Ninguna belleza exterior puede recomendar el alma a Dios. La sabiduría y la excelencia del carácter y de la conducta expresan la verdadera belleza del hombre; el valor intrínseco y la excelencia del corazón determinan que seamos aceptados por el Señor de los ejércitos. ¡Cuán profundamente debiéramos sentir esta verdad al juzgarnos a nosotros mismos y a los demás! Del error de Samuel podemos aprender cuán vana es la estima que se basa en la hermosura del rostro o la nobleza de la estatura. Podemos ver cuán incapaz es la sabiduría del hombre para comprender los secretos del corazón o los consejos de Dios, sin una iluminación especial del cielo. Los pensamientos y modos de Dios en relación con sus criaturas superan nuestras mentes finitas; pero podemos tener la seguridad de que sus hijos serán llevados a ocupar precisamente el sitio para el cual están preparados, y serán capacitados para hacer la obra encomendada a sus manos, con tal que sometan su voluntad a Dios, para que sus propósitos benéficos no sean frustrados por la perversidad del hombre.

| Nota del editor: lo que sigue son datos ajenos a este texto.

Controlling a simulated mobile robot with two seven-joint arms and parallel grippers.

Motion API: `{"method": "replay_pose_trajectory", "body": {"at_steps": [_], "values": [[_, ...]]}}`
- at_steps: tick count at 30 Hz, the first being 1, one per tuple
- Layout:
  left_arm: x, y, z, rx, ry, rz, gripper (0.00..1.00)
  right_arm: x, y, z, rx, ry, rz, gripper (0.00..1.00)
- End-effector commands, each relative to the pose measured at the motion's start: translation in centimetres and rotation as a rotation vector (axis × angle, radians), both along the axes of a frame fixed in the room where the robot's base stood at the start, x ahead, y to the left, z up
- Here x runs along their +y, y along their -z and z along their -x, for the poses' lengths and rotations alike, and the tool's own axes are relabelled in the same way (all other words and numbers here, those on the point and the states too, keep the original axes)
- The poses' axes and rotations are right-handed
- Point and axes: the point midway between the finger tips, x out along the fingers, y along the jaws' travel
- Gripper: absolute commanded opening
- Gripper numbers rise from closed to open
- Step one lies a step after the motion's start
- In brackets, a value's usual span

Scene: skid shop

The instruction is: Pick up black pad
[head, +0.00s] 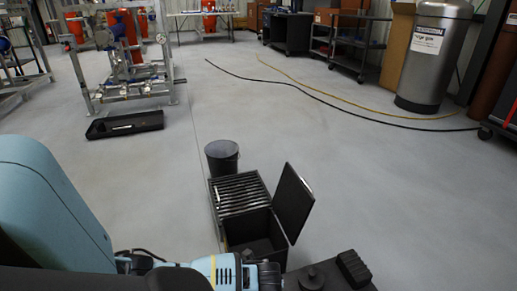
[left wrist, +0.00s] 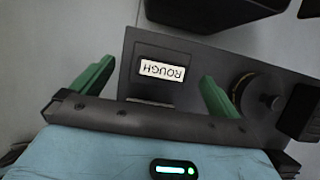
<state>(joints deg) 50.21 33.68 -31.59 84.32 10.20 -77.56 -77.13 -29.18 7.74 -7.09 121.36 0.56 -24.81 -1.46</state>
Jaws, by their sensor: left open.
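My left gripper (left wrist: 158,72) is open, its two green fingers apart over a dark grey surface (left wrist: 205,62). Right of the fingers sit a round black piece with a knob (left wrist: 264,95) and a black block (left wrist: 303,112). In the head view, the round piece (head: 312,278) and the ridged block (head: 353,268) lie on the dark surface, right of my left gripper (head: 270,275). My right gripper is not in view.
A black box (head: 252,238) with an open lid (head: 293,203) and slatted section (head: 240,194) stands just beyond. A dark bucket (head: 222,157) is behind it. A black tray (head: 124,124) lies by the pipe skid (head: 130,60). Hoses (head: 340,108) cross the open floor.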

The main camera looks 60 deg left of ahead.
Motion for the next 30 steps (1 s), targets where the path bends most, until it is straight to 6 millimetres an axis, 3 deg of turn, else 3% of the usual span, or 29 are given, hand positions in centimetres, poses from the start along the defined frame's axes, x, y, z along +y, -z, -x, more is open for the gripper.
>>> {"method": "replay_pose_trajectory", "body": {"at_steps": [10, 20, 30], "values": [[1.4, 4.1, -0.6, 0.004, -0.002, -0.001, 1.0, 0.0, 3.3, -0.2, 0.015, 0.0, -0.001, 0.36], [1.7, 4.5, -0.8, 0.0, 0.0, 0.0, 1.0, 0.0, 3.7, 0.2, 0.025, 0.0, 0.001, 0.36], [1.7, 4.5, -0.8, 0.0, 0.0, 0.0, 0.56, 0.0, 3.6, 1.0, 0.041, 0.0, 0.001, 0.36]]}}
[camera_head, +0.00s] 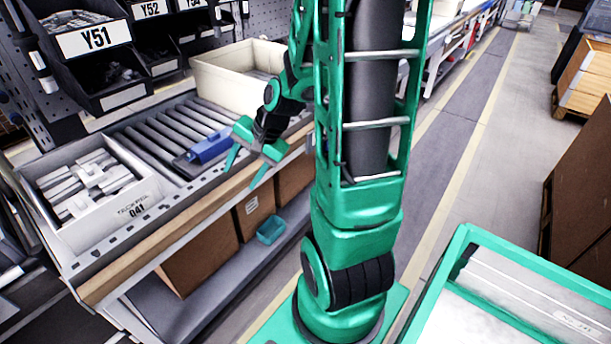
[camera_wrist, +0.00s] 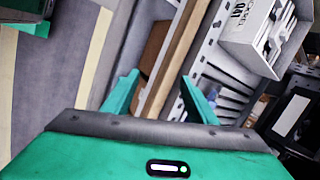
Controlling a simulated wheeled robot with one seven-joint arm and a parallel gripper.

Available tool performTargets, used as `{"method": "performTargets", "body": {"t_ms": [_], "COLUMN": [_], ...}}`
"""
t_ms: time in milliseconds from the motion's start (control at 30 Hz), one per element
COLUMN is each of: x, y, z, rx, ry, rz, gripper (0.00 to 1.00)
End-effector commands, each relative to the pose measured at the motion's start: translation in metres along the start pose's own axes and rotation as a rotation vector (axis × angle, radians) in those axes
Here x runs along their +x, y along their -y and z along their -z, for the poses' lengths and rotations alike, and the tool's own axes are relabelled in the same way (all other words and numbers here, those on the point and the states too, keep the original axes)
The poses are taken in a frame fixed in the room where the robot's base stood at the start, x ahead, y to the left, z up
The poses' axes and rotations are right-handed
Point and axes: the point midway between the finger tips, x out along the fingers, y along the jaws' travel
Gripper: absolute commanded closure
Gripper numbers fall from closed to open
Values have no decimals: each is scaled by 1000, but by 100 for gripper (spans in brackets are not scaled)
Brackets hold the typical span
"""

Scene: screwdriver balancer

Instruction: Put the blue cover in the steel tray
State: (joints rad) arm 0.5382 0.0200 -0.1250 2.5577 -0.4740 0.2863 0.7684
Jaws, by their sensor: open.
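The blue cover (camera_head: 210,147) lies on the grey roller rack in the head view, left of my gripper. My gripper (camera_head: 243,168) is open and empty, near the wooden front edge of the rack, a short way right of the cover.
A white box (camera_head: 140,200) of pale parts stands left of the rollers (camera_head: 170,130). A cream bin (camera_head: 228,78) stands at their back. Black labelled bins (camera_head: 95,45) are above. A teal container (camera_head: 271,230) sits on the lower shelf. The aisle (camera_head: 480,130) is clear.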

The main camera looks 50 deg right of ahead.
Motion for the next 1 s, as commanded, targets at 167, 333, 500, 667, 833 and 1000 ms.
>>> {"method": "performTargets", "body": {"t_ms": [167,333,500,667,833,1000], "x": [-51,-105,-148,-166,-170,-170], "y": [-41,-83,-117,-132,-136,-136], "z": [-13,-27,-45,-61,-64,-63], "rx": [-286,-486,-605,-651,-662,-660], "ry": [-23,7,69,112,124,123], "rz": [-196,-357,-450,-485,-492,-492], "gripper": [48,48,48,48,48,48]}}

Terminó Samuel la inspección de Eliab, y los seis hermanos que asistieron al servicio desfilaron sucesivamente para ser observados por el profeta; pero el Señor no dió señal de que hubiese elegido a alguno de ellos. En suspenso penoso, Samuel había mirado al último de los jóvenes; el profeta estaba perplejo y confuso. Le preguntó a Isaí: “¿Hanse acabado los mozos?” El padre contestó: “Aun queda el menor, que apacienta las ovejas.” Samuel ordenó que le hicieran llegar, diciendo: “No nos sentaremos a la mesa hasta que él venga aquí.”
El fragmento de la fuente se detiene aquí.